In the material below, please retype the lines from the very first through the one with "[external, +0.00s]", exactly and without pictures.

▶

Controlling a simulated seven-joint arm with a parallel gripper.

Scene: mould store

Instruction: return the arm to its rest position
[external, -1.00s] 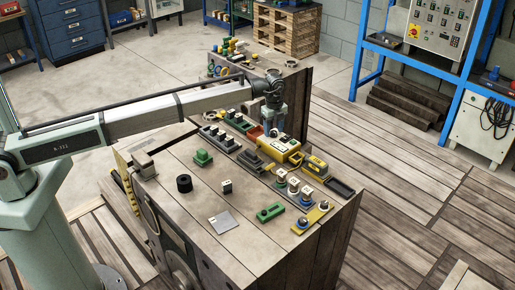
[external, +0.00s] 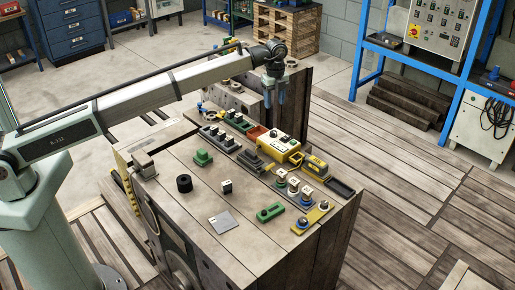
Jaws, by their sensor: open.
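My gripper (external: 275,92) hangs at the end of my raised arm, above the far part of the workbench (external: 185,228). Its two blue-grey fingers point down and are apart, with nothing visible between them. It is clear of the yellow box (external: 283,146) with the pale top, which stands on the bench below and nearer the camera. The rest position itself is not marked in the view.
A blue rack (external: 359,72) stands to the right. The air around my gripper looks free.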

◀

**Response to this task**
Controlling a simulated seven-joint arm with a parallel gripper.

Scene: mould store

Instruction: return the arm to its rest position
[external, -1.00s] 
[external, +0.00s] 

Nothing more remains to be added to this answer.